İşte burada belki ikinci kısıt olarak belirttiğim küreselleşme
sürecinde zaten bir miktar, kamusal alanda bu tür uzlaşmalara ve uzlaşma
gayretiyle temel haklardan tavize yer olmayan bir dünyaya gidiyoruz. İfade
özgürlüğü, din ve vicdan özgürlüğü vs. yani burada kimle neyi uzlaşacağımız
konusunda net cevap alamıyorum. Temel hak ve özgürlükler konusunda uzlaşma
nerede olacak? Dolayısıyla burada ben bunu normalleşme diye adlandırıyorum. Beni
Batılı gözlüklerle meseleye bakmakla eleştirebilirsiniz; ama meselelere biraz
Avrupa İnsan Hakları Sözleşmesi ve Avrupa Birliği kriterleriyle bakmaya
çalışıyorum. Burada ise kriterler bellidir. Bu kriterleri olduğu gibi
benimsemeyi bir kompleks haline getirmemeliyiz. Bu bakış açısı benim meseleye
bakışımı çevreliyor. Yani tam tersi uzlaşmasız anayasa izliyorum. Çünkü her
uzlaşma arayışının Türkiye’de bir standart düşüklüğüne gitme tehlikesi
doğurmasından korkuyorum.

Bir hukuk devletinin herhalde olmazsa olmaz koşulu, idarenin her
tasarrufunun yargı denetiminde olmasıdır. Şimdi, birileriyle uzlaşıyoruz,
belirli alanlar yargı denetiminin dışında kalıyor. İşte uzlaşma dedikleri bu.
Artık 21. yüzyıldayız ve bundan sonra sosyolojik ve tarihsel bagajlarımızı
taşımanın da artık bir sınırı var. Tarihsel bagajlar eğer Türkiye’ye bir
standart düşüklüğünü dayatıyorsa, bu bagajları bugün taşımak zorunda
olmadığımızı düşünüyorum. Ancak Avrupa Birliği süreci Türkiye’de devreye
girince, mesela töre cinayetlerinin indirimi kalktı. Töre cinayetleri buranın
sosyolojisidir, bu doğrudur. Özellikle ülkemizin Güney Doğu Bölgesi’nde töre
diye bir kavram var ve töre cinayetleri diye de bir olgu var. Sosyolojik bir
olgu var. Ama bu sosyolojik olguyu siz ceza hukukuna taşıyacak mısınız
taşımayacak mısınız? Ben asla taşınmaması gerektiğini düşünenlerdenim. Bu,
ülkenin tarihini, coğrafyasını, sosyolojisini dışlamak anlamına gelir mi gelmez
mi bilmiyorum. Ama bu töre cinayetine indirim; töreye, cinayete taviz demektir.
Bu töreler belki de on yıllarca sürecektir; fakat cinayette taviz olmaz.
Türkiye’de hukuk devletinin yaralanmasına bu tip vakalar neden olmamalıdır.

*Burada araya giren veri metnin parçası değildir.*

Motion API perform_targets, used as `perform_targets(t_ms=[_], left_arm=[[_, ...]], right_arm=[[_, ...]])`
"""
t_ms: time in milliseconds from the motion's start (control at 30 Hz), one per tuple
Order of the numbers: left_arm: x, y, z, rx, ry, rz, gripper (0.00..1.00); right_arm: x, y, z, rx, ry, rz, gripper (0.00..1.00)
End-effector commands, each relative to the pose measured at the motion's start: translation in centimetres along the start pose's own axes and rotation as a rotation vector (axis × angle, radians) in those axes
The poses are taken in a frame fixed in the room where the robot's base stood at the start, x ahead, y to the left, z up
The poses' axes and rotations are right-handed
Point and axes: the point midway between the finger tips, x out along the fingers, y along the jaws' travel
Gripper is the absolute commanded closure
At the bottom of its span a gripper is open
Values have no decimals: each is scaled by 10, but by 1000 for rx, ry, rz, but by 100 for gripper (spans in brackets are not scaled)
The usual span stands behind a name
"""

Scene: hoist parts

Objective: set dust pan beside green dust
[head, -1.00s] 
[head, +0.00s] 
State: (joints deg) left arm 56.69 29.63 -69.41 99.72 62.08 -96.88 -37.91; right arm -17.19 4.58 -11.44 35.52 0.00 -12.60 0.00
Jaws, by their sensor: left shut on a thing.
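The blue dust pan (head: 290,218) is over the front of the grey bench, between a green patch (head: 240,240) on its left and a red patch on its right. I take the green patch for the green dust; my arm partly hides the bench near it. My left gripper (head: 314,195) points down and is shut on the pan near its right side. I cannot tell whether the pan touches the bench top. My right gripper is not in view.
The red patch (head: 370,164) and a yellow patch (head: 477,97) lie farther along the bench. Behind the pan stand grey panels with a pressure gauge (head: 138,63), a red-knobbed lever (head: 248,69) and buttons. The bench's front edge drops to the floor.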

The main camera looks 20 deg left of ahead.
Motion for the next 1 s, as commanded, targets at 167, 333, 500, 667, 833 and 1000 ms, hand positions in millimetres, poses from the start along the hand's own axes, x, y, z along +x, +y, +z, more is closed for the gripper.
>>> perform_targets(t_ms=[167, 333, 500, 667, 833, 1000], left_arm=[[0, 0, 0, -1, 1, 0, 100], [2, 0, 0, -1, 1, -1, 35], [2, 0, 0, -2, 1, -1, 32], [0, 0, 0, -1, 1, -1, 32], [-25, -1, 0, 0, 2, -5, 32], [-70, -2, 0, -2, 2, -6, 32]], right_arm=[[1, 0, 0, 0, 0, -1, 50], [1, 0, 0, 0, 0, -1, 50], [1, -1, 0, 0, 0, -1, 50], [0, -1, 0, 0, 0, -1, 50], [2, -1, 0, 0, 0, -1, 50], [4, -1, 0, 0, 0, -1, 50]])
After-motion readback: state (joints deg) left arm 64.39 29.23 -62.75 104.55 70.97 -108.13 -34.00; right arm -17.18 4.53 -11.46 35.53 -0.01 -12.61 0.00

Anayasanın ideolojisi olmaması gerekmektedir. Fakat ideolojiyi
doğru tanımlamak gerekmektedir. İdeoloji gerçekte çok güzel bir şeydir. İdeoloji
kelime olarak sistematik fikirler bütünlüğü demektir. Bir konuya eğer ideoloji
dışında yaklaşırsanız sistematik yaklaşmıyorsunuz demektir.

Bu bağlamda, Atatürkçülük meselesi gündeme gelmektedir
anayasayla ilgili. Birileri diyorlar ki Atatürkçülük ideoloji değildir, her
çağa, her zamana uyar, canlı, yaşayan bir şeydir diyorlar. Bu aslında
Atatürkçülük hiçbir şey değildir, demektir. Atatürkçülük bal gibi bir
ideolojidir. Ve bu, kötü bir şey demek değildir. Bence Atatürkçülüğe ideoloji
değildir diyenler Atatürkçülüğe hakaret ediyorlar. Atatürkçülük bir ideolojidir
ve ideoloji olduğu için de anayasada yer almamalıdır, anayasayı
belirlememelidir. Türkiye’de daha uzun yıllar Atatürkçü ideolojiyi sahiplenen
siyasi partiler ve insanlar olacaktır. Onlar, diğer ideolojilerle eşit
platformlarda yarışacaklardır ve yarışmalıdırlar. Ama bu ideolojiyi anayasaya
yansıttığınız anda bu yarış tuhaf bir hâle geliyor, bunu da görmek lazım.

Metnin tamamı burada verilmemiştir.